“É possível que o fluxo de caixa livre das empresas produtoras de petróleo no Brasil seja da ordem de R$ 400 bilhões em 2022”, destaca o ex-consultor Legislativo do Senado, Paulo César Lima
Publicamos hoje o esclarecedor artigo “O PLP 18/2022 e o limite de 17% para o ICMS” do ex-engenheiro da Petrobrás e ex-consultor legislativo do Senado, Paulo César Lima, que aponta a verdadeira saída para a explosão de preços dos combustíveis e do gás de cozinha no país. Esta alta exagerada acaba potencializando a inflação que está corroendo o poder de compra dos trabalhadores e infernizando a vida da população brasileira.
Para ele o PLP 18/2022, quem limita a cobrança de ICMS, defendido pelo governo, não resolve o problema dos aumentos, que estão vinculados ao dólar e aos preços internacionais do barril de petróleo, e ainda pode “haver grande e repentina queda de arrecadação de ICMS, com sérias consequências na prestação dos serviços de saúde e educação, por exemplo, tanto por Estados quanto por Municípios”. “É preciso discutir as fontes com tributos sobre os extraordinários “ganhos do capital” no Brasil”, argumenta. Confira!

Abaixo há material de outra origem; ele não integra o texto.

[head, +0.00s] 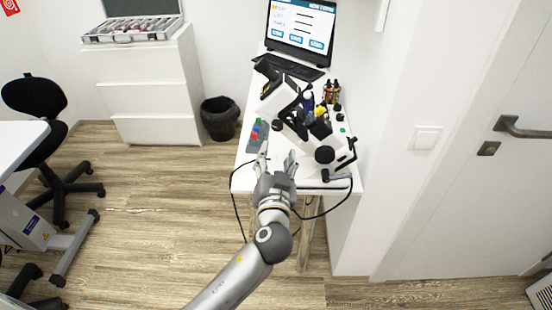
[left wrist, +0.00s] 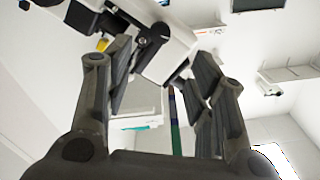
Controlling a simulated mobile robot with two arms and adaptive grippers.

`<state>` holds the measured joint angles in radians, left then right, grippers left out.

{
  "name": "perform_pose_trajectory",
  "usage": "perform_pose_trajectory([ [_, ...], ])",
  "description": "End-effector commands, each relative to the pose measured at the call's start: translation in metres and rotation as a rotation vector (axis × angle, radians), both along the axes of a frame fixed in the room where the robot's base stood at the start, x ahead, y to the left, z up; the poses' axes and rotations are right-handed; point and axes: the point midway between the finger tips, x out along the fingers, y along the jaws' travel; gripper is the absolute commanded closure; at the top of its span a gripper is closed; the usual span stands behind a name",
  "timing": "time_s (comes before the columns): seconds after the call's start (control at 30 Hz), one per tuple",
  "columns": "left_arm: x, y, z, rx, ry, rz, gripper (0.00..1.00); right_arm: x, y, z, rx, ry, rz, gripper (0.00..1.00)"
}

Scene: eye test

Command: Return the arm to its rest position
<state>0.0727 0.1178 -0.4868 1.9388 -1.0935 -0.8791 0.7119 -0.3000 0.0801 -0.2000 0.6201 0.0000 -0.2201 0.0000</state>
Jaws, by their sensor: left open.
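My left gripper (head: 277,157) is over the near end of a narrow white table (head: 243,180), with its fingers spread and nothing between them. A white and black microscope (head: 325,155) stands on the table just beyond and to the right of the gripper. In the left wrist view, the two fingers (left wrist: 160,75) stand apart, and part of the microscope (left wrist: 165,55) shows beyond them. I cannot tell the exact gap between gripper and microscope. My right gripper is not in view.
A grey rack with small coloured items (head: 256,135) is close left of the gripper. Small bottles (head: 331,92) and a laptop (head: 300,35) are farther back. A black bin (head: 220,118) stands left of the table. A cable hangs at the near edge. Open floor lies left.

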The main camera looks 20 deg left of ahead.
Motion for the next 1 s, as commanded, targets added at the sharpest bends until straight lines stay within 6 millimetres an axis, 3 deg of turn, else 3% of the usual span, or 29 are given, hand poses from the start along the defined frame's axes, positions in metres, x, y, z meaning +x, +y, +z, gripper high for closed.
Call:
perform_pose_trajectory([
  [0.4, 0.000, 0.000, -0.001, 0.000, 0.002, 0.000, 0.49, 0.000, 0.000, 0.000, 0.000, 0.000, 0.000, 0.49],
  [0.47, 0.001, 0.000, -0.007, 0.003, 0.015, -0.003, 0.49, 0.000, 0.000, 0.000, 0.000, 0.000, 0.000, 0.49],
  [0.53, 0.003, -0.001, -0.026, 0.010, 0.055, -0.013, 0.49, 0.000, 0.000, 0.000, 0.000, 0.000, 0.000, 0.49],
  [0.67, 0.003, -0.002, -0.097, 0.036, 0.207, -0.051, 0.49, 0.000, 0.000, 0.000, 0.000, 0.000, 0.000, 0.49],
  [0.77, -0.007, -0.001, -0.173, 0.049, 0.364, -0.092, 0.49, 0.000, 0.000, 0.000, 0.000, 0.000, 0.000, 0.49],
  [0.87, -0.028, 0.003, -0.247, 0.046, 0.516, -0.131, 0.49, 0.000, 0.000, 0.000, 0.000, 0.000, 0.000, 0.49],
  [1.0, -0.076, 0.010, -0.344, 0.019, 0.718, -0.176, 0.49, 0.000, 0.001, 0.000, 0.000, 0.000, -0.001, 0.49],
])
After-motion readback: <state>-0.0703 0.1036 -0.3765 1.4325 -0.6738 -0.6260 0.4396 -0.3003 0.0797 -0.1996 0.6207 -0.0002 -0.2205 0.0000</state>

O PLP 18/2022 e o limite de 17% para o ICMS
PAULO CÉSAR RIBEIRO LIMA, PhD
No dia 25 de maio de 2022, a Câmara dos Deputados aprovou o Projeto de Lei Complementar – PLP nº 18, de 2022, que altera o Código Tributário Nacional e a Lei Kandir, entre outras, para considerar bens e serviços essenciais os relativos aos combustíveis, à energia elétrica, às comunicações e ao transporte coletivo.
Em relação aos serviços de telecomunicações e às operações de energia elétrica, o Supremo Tribunal Federal (STF) decidiu, em dezembro de 2021, que, a partir de 2024, se o Estado adotar a técnica da seletividade para a cobrança do ICMS, as alíquotas sobre esses serviços não poderão ser maiores que os das operações em geral, considerada a essencialidade desses bens e serviços .

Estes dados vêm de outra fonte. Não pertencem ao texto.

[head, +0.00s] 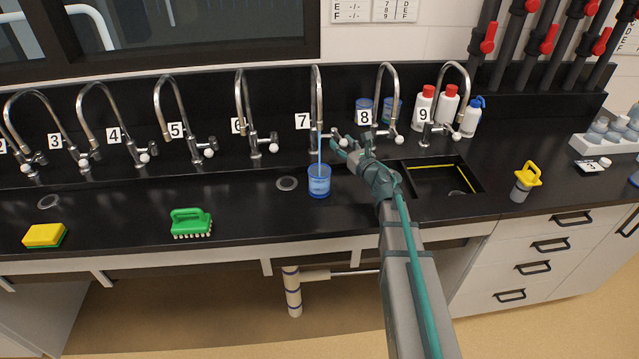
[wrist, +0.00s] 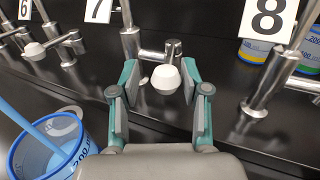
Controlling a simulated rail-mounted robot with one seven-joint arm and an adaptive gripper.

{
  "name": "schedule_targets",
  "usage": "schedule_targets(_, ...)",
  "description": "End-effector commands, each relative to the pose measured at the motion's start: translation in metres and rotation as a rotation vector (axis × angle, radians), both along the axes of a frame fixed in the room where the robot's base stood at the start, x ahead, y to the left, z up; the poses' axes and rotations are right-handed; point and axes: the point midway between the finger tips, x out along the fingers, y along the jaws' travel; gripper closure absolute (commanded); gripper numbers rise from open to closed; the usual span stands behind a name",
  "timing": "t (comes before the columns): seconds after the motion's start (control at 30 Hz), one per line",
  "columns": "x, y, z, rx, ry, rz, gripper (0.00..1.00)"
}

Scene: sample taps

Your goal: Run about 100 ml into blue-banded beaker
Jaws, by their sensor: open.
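A clear beaker with blue bands (head: 319,187) stands upright on the black bench under tap 7 (head: 317,95). A blue stream (head: 319,155) runs from the spout into it, and blue liquid shows inside. The beaker (wrist: 88,158) also shows at lower left in the wrist view, cut off by the frame. I cannot read the liquid level against its marks. My gripper (head: 347,146) is beside tap 7, right of the beaker. In the wrist view my open gripper (wrist: 160,82) has the tap's white knob (wrist: 165,79) between its fingertips, with gaps on both sides.
Bottles (head: 447,105) stand by tap 9. A sink (head: 430,182) opens at right. A green brush (head: 191,222) and a yellow sponge (head: 45,235) lie left.

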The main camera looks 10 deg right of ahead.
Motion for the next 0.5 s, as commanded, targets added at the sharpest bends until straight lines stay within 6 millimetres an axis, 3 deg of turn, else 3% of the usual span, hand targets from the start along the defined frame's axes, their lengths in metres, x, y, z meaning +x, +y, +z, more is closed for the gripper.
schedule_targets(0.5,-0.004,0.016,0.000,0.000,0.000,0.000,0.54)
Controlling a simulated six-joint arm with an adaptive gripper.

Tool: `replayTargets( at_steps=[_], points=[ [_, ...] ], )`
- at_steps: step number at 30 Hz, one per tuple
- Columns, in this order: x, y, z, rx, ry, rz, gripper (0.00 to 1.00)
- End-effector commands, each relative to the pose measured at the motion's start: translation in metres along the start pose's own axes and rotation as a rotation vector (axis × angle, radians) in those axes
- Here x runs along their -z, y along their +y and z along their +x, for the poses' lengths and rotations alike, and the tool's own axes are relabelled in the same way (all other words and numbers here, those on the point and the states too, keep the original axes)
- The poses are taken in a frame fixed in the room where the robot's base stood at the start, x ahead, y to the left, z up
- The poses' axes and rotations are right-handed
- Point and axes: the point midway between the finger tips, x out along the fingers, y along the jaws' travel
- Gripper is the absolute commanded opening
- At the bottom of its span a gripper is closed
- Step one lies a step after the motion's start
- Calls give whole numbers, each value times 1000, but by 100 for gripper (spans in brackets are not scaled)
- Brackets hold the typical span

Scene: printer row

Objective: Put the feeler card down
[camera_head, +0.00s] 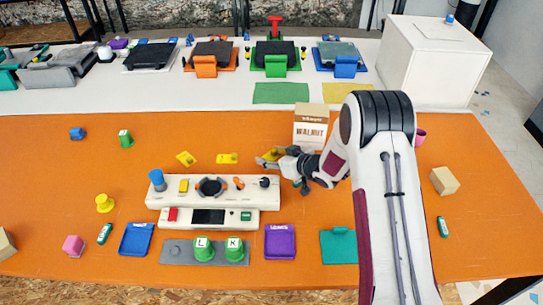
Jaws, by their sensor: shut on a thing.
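My gripper (281,159) is over the orange table, just behind the right end of the white control panel, pointing left. It is shut on a small yellow piece (268,156), which I take to be the feeler card. Part of the piece is hidden by the fingers. I cannot tell whether it touches the table. Two similar yellow pieces lie to its left, a flat one (228,158) and a tilted-looking one (186,158).
The white control panel (160,199) stands in front of my gripper. A WALNUT box (310,132) stands behind it. Blue (123,252), purple (267,256) and teal (325,256) trays lie near the front edge.

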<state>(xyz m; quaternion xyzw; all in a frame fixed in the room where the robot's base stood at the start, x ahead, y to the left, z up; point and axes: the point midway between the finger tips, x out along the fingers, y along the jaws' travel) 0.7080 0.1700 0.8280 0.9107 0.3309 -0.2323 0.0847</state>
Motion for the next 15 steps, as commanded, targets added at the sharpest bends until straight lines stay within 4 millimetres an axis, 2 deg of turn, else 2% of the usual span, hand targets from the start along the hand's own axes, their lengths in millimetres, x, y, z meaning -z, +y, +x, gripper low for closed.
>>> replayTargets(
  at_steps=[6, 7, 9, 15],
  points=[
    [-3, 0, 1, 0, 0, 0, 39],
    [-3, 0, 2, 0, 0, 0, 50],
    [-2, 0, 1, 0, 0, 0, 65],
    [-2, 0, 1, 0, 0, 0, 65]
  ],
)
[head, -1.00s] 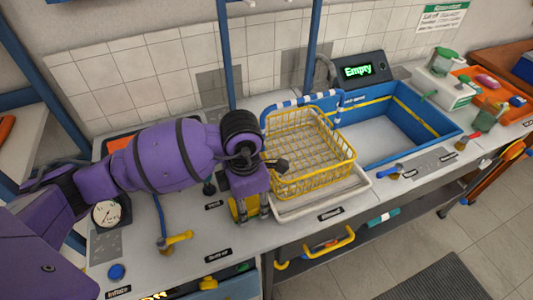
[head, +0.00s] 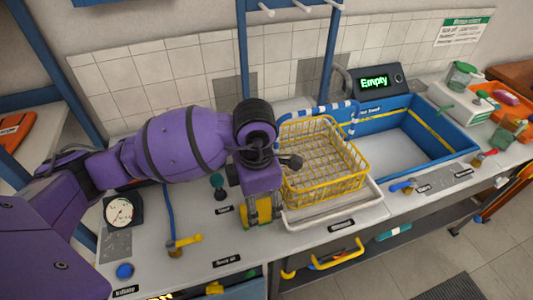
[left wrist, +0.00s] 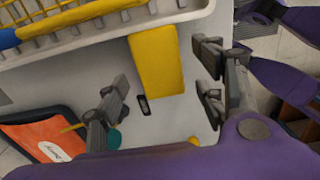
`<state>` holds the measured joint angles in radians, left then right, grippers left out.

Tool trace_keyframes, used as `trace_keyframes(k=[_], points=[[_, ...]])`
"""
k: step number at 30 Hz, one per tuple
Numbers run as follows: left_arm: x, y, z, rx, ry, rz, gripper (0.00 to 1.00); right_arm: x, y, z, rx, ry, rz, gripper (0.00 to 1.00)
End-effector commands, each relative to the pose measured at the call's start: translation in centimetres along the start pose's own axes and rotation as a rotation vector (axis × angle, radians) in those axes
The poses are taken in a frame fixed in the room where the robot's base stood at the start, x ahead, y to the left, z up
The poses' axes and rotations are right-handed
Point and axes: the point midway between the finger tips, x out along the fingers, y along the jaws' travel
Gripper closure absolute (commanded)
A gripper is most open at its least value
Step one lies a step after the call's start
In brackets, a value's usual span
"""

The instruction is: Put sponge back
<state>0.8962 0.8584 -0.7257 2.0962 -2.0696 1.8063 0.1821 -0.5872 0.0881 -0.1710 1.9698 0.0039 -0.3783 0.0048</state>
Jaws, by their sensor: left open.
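The sponge is a plain yellow block (left wrist: 155,60) lying on the pale counter in the left wrist view, beside the white tray. In the head view the yellow sponge (head: 255,216) shows partly, behind and under my left gripper (head: 264,213). My left gripper is open, with its fingers pointing down at the counter; in the left wrist view its fingers (left wrist: 162,88) stand apart on either side of the sponge's near end. I cannot tell whether they touch it. My right gripper is not in view.
A yellow wire basket (head: 322,165) stands on a white tray (head: 335,205) right of the gripper. Beyond is a blue sink (head: 455,135) with an "Empty" display (head: 374,82).

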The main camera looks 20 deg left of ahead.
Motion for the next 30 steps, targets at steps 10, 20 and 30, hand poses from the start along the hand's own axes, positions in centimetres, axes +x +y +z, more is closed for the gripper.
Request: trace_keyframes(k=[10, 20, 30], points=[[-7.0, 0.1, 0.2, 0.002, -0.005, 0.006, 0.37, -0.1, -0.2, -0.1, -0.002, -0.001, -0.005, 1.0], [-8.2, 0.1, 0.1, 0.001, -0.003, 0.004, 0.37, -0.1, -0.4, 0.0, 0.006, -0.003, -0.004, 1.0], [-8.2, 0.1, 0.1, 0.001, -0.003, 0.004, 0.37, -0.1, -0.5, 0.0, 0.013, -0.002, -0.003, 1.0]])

O STF também decidiu que as alíquotas do ICMS não poderão ser superiores a 17% para esses serviços em todos os Estados, ressalvadas as ações ajuizadas até 5 de fevereiro de 2021.
O PLP 18/2022 está, atualmente, em tramitação no Senado Federal. Caso seja convertido em lei, entrará em vigor o limite de 17% para o ICMS sobre combustíveis, energia elétrica, comunicações e transporte coletivo a partir da data da sua publicação, o que pode ocorrer ainda no mês de junho de 2022.

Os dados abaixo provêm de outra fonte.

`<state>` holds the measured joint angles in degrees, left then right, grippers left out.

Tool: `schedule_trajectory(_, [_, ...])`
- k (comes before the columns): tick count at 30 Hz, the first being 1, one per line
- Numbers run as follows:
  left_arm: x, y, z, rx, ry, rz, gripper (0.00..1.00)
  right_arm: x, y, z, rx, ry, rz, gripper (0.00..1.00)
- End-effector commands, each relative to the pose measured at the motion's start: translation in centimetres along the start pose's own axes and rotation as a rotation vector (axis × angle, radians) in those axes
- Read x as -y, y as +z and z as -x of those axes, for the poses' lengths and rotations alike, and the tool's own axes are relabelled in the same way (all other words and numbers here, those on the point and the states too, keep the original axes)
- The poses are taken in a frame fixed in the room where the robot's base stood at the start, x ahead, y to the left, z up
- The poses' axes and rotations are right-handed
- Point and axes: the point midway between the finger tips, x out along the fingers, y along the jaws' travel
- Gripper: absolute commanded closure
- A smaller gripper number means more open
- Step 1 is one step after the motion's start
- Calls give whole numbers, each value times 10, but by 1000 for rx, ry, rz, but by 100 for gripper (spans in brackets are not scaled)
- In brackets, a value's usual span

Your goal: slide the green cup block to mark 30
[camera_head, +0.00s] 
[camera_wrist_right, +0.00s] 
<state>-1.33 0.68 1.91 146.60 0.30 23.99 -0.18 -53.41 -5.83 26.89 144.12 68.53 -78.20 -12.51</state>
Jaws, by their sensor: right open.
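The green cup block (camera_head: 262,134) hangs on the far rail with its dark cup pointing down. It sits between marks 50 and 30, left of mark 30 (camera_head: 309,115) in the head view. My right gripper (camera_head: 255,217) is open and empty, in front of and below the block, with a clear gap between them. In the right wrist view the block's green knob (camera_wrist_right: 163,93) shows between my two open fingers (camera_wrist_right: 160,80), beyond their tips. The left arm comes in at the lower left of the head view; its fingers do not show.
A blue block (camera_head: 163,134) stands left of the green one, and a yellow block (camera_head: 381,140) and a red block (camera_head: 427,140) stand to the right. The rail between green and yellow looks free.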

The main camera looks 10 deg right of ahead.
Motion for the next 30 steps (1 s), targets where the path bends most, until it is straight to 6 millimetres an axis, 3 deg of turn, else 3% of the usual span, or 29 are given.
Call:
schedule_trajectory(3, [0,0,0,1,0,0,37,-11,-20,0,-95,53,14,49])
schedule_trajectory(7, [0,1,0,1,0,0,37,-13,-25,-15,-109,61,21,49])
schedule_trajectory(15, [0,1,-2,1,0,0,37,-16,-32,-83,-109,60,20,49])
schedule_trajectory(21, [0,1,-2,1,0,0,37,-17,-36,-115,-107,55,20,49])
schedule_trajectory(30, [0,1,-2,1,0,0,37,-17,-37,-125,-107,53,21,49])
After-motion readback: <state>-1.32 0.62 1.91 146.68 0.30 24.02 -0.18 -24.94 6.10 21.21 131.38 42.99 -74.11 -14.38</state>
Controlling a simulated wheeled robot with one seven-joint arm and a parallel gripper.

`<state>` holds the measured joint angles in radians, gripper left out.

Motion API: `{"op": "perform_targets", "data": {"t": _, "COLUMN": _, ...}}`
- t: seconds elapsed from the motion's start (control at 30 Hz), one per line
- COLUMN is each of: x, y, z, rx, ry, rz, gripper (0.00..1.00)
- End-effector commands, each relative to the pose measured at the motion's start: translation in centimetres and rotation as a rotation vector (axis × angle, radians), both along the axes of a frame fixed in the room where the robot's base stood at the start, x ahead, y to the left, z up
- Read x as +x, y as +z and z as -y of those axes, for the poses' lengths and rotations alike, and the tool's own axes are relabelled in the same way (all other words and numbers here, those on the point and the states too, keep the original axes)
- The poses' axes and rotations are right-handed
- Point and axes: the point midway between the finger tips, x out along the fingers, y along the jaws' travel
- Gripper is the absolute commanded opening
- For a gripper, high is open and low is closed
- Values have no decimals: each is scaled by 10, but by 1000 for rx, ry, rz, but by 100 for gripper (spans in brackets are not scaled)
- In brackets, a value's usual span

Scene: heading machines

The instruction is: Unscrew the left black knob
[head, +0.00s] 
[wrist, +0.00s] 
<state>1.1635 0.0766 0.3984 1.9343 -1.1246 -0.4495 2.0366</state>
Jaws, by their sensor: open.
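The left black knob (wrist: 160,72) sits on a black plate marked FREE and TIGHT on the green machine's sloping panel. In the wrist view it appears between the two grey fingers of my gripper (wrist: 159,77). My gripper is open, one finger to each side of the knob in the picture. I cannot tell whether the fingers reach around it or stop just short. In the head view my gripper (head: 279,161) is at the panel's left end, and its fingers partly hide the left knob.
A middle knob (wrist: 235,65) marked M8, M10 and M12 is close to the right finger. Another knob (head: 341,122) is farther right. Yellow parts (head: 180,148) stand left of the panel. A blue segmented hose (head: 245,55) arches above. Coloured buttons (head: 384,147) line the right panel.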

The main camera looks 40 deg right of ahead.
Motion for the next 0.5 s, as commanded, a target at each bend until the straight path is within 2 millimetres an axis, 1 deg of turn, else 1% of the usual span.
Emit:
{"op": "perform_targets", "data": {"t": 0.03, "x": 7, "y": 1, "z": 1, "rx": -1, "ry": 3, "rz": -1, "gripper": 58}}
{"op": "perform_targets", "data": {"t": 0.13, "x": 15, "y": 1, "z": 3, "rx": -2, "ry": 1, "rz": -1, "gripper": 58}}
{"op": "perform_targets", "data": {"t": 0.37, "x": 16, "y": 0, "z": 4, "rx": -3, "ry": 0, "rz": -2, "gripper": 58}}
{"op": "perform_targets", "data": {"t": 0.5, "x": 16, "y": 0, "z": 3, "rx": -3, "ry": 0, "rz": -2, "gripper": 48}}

Assim sendo, a eventual rápida aprovação do PLP 18/2022 pelo Congresso Nacional significa uma inesperada antecipação e aumento da abrangência da decisão do STF. Com essa aprovação, a partir do 2º semestre de 2022, poderá haver grande e repentina queda de arrecadação de ICMS, com sérias consequências na prestação dos serviços de saúde e educação, por exemplo, tanto por Estados quanto por Municípios.
Nos termos do texto aprovado pela Câmara dos Deputados, as perdas de arrecadação dos Estados que tiverem contrato de refinanciamento de dívidas com a União serão compensadas integralmente pela União. No entanto, essa compensação está limitada às perdas incorridas até 31 de dezembro de 2022 ou dar-se-á enquanto houver saldo de dívida contratual do Estado administrada pela Secretaria do Tesouro Nacional, o que ocorrer primeiro.
O Comitê Nacional de Secretários de Fazenda, Finanças, Receita ou Tributação dos Estados e do Distrito Federal (Comsefaz) calcula que o texto do PLP 18/2022 enviado ao Senado Federal trará perda anual entre R$ 64,2 bilhões e R$ 83,5 bilhões. No patamar mínimo de impacto, os Estados perderiam cerca de 10% da receita com o ICMS .
Essa perda de arrecadação, decorrente da redução do pagamento de ICMS pelos consumidores brasileiros, poderia, entretanto, ser compensada pelo pagamento de tributos por empresas, principalmente por aquelas que atuam com elevadíssima rentabilidade na exploração de bens públicos e na prestação de serviços públicos.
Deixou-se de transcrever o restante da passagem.